### DATA EXCERPTS
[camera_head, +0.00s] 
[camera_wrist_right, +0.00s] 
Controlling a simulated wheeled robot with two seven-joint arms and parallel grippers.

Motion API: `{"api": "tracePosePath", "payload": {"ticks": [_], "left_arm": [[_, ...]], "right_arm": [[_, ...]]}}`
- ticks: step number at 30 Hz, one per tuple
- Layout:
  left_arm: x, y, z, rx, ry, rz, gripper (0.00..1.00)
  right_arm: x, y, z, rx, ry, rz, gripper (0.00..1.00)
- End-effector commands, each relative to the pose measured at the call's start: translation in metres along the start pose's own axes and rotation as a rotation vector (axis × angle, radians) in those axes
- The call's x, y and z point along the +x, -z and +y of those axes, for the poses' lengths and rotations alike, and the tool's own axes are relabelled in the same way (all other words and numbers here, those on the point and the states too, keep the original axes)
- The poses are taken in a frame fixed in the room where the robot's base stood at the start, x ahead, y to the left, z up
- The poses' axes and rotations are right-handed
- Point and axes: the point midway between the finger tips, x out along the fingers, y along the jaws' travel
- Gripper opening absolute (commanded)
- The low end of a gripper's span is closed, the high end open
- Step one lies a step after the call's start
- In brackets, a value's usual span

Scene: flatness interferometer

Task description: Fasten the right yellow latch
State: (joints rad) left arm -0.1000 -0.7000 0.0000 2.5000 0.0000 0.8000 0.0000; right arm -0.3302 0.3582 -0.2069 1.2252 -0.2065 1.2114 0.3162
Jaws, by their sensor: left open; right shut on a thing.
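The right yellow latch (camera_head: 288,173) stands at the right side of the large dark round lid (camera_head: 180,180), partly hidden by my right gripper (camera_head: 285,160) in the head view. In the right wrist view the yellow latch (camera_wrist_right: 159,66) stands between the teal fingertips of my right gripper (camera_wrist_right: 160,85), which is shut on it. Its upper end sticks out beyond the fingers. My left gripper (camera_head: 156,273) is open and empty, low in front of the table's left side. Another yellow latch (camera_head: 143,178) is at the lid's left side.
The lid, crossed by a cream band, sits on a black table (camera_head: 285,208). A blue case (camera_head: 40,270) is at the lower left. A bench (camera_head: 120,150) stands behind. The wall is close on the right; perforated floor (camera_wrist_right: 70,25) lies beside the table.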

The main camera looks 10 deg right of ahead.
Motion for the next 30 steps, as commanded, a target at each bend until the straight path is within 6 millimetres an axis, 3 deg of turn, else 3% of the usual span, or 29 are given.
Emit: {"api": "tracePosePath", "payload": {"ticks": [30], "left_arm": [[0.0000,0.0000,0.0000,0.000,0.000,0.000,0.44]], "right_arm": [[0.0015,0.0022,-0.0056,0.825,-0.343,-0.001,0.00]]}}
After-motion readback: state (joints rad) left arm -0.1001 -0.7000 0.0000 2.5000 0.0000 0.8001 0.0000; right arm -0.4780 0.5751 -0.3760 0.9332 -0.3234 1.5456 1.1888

--

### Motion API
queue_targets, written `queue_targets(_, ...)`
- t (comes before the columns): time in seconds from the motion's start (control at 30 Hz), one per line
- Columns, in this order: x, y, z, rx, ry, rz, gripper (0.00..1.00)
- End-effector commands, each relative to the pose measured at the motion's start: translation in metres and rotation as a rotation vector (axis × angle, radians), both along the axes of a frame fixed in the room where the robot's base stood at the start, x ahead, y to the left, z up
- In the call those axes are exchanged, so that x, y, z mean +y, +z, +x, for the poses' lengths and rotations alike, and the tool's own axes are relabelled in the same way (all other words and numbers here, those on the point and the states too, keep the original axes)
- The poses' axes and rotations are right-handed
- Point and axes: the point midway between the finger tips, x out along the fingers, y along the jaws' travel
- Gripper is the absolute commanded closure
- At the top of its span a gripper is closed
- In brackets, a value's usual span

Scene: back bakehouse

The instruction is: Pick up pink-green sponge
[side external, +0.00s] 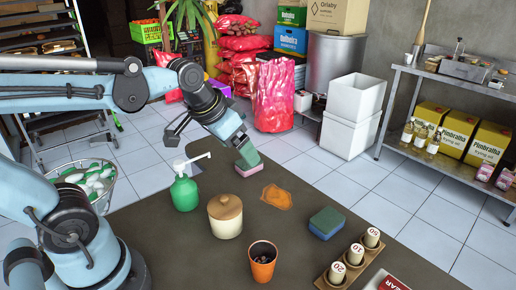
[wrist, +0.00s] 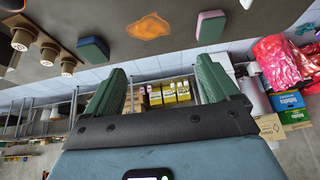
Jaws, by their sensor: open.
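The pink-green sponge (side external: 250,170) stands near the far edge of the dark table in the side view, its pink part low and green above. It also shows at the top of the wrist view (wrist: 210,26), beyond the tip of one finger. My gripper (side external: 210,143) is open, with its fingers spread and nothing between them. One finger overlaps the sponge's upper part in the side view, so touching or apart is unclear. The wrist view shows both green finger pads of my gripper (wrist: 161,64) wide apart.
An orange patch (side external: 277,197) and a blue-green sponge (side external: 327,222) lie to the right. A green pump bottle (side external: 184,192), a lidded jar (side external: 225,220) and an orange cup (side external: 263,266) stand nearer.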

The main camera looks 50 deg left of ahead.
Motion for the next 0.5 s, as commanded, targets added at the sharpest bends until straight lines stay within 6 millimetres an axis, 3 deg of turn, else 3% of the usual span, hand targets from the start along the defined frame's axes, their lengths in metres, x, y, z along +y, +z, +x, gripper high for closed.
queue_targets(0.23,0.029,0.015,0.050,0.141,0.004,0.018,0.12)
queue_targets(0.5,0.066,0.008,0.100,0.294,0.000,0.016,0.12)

### STATED PROBLEM
Only the lines from the one bearing "[camera_head, +0.00s]" through the one bearing "Task description: Fasten" should be repeated, exactly as given.

### OUTPUT FOR THIS TASK
[camera_head, +0.00s] 
[camera_wrist_right, +0.00s] 
Controlling a simulated wheeled robot with two seven-joint arms and parallel grippers.

Motion API: `{"api": "tracePosePath", "payload": {"ticks": [_], "left_arm": [[_, ...]], "right_arm": [[_, ...]]}}`
- ticks: step number at 30 Hz, one per tuple
- Layout:
  left_arm: x, y, z, rx, ry, rz, gripper (0.00..1.00)
  right_arm: x, y, z, rx, ry, rz, gripper (0.00..1.00)
- End-effector commands, each relative to the pose measured at the call's start: translation in metres along the start pose's own axes and rotation as a rotation vector (axis × angle, radians) in those axes
- The call's x, y and z point along the +x, -z and +y of those axes, for the poses' lengths and rotations alike, and the tool's own axes are relabelled in the same way (all other words and numbers here, those on the point and the states too, keep the original axes)
- The poses are taken in a frame fixed in the room where the robot's base stood at the start, x ahead, y to the left, z up
- The poses' axes and rotations are right-handed
- Point and axes: the point midway between the finger tips, x out along the fingers, y along the jaws' travel
- Gripper opening absolute (commanded)
- The low end of a gripper's span is closed, the high end open
- Step one lies a step after the call's start
- In brackets, a value's usual span

Scene: flatness interferometer

Task description: Fasten the right yellow latch

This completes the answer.